Given exercise> Write out the data below exactly as given, without any of its pictures.

Supplied information>
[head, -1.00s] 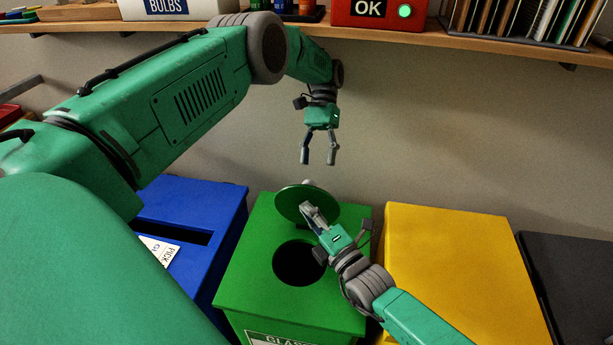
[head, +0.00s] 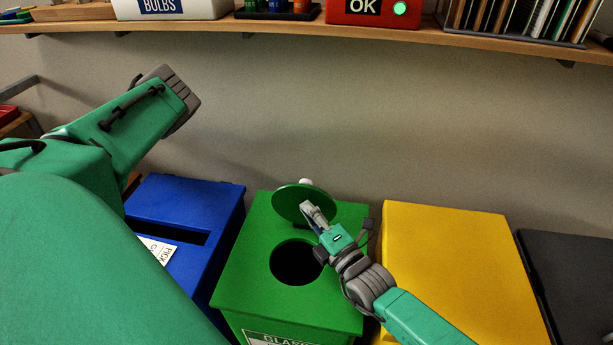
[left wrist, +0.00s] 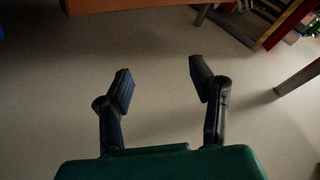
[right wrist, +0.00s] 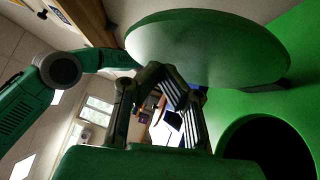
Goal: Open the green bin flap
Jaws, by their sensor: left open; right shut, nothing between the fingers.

Written response>
[head, -1.00s] 
[head, +0.00s] 
[left wrist, +0.00s] 
[right wrist, +0.00s] 
Goal: Open the green bin flap
Jaws, by their sensor: left open; right shut, nothing between the fingers.

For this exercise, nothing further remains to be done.